By 6 de abril de 2023abril 10th, 2023Agronegócio

umidade de armazenamento da soja

Já não são mais novidade alguma os debates que se estendem desde meados de 2021 entre produtores, armazenadores, exportadores e o MAPA (Ministério da Agricultura, Pecuária e Abastecimento) quanto à polêmica em torno dos novos padrões comerciais para a soja brasileira, requisitados pelo mercado chinês, nosso maior comprador.

Conforme já vêm sendo difundido amplamente em vários canais de notícia ao longo do último ano, o mercado chinês vem pleiteando algumas alterações no padrão de comercialização para a soja brasileira, com objetivo de elevar os índices de segurança e qualidade da oleaginosa que chega àquele país.

Mais recentemente a qualidade da soja brasileira foi novamente colocada em questão pelo mercado chinês, agora sob a alegação de baixo índice de proteína, acalorando novamente os debates em torno dos novos padrões requeridos para a commodity.

O assunto vem sendo motivo de discussões desde o ano passado, envolvendo inclusive o Ministério da Agricultura, que então solicitou esclarecimentos ao mercado chinês quanto às reivindicações de alterações nos padrões de comercialização.

Já em 2022, no mês de fevereiro, buscando um consenso, o Ministério da Agricultura apresentou a proposta para revisão no padrão de classificação da soja (vigente desde 2007), o qual tem dividido opiniões e provocado intensos debates entre representantes da indústria e produtores.

Dentre as mudanças propostas, a que mais causou controvérsia até então, trata da redução no padrão atual de teor de umidade máximo admitido de 14% para até 13%, o que já vinha sendo requisitado pelo mercado chinês.

Essa redução em 01 ponto percentual vem por horas gerando divergências de opiniões entre indústria de processamento, produtores e armazenadores brasileiros que já de longa data convencionaram o padrão comercial de 14% de teor de umidade para a soja.

O teor de umidade do produto tem, dentre outros, impacto direto sobre o peso e interfere também no volume do grão.

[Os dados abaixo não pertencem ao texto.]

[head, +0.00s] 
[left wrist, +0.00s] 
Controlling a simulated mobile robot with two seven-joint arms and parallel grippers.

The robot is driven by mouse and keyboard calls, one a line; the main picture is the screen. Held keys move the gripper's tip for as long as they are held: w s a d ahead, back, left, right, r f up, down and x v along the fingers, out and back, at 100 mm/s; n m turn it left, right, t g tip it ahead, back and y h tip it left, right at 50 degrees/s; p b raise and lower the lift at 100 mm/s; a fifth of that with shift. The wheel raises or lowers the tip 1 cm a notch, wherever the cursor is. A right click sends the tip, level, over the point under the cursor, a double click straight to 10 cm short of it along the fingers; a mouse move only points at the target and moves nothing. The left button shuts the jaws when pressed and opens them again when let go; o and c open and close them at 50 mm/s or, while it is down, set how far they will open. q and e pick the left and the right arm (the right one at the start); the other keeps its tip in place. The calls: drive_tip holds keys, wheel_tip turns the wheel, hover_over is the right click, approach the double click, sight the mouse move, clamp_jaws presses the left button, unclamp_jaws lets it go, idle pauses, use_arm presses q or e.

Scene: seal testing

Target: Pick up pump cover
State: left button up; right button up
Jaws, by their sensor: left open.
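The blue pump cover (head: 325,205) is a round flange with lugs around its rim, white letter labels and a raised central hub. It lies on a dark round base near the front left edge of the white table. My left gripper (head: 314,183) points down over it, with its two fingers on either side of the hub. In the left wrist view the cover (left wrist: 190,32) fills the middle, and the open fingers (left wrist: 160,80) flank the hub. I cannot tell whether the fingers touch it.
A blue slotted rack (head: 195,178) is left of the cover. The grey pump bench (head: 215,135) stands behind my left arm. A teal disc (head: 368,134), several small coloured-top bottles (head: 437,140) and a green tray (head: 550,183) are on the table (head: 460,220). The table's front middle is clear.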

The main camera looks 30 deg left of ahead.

Reduzindo essa variável, teremos certamente redução de peso e algum impacto sobre o volume dos grãos.

Isso significa dizer que serão necessárias mais unidades de grãos para atingir um determinado volume em m³, ao passo que será necessário também um maior volume em m³ de grãos para obter o mesmo peso em toneladas, por exemplo.

Resumindo à grosso modo, a redução no teor de umidade demandará uma maior quantidade de grãos para atingir o mesmo peso e volume.

Essa tem sido a grande preocupação de produtores, armazenadores e exportadores, pois em primeira análise representa redução no faturamento e na lucratividade, elevando inclusive o custo de produção por hectare.

Mas, seria essa mudança de todo ruim para o produtor e exportador brasileiro, ou temos aí também uma oportunidade de valorização da soja brasileira?

Se analisarmos os benefícios da adoção dos novos padrões em termos de qualidade da soja, temos uma possibilidade real de valorização, o que pode ser positivo para o produtor e exportador brasileiro.

A redução no teor de umidade, principal ponto da polêmica, traz consigo uma série de impactos benéficos sobre a conservação e manutenção dos índices de qualidade (inclusive proteína) dos grãos, o que deve resultar em vantagem tanto para o comprador quanto para o vendedor, que disponibilizará um grão mais saudável e nutritivo, consequentemente de maior valor agregado.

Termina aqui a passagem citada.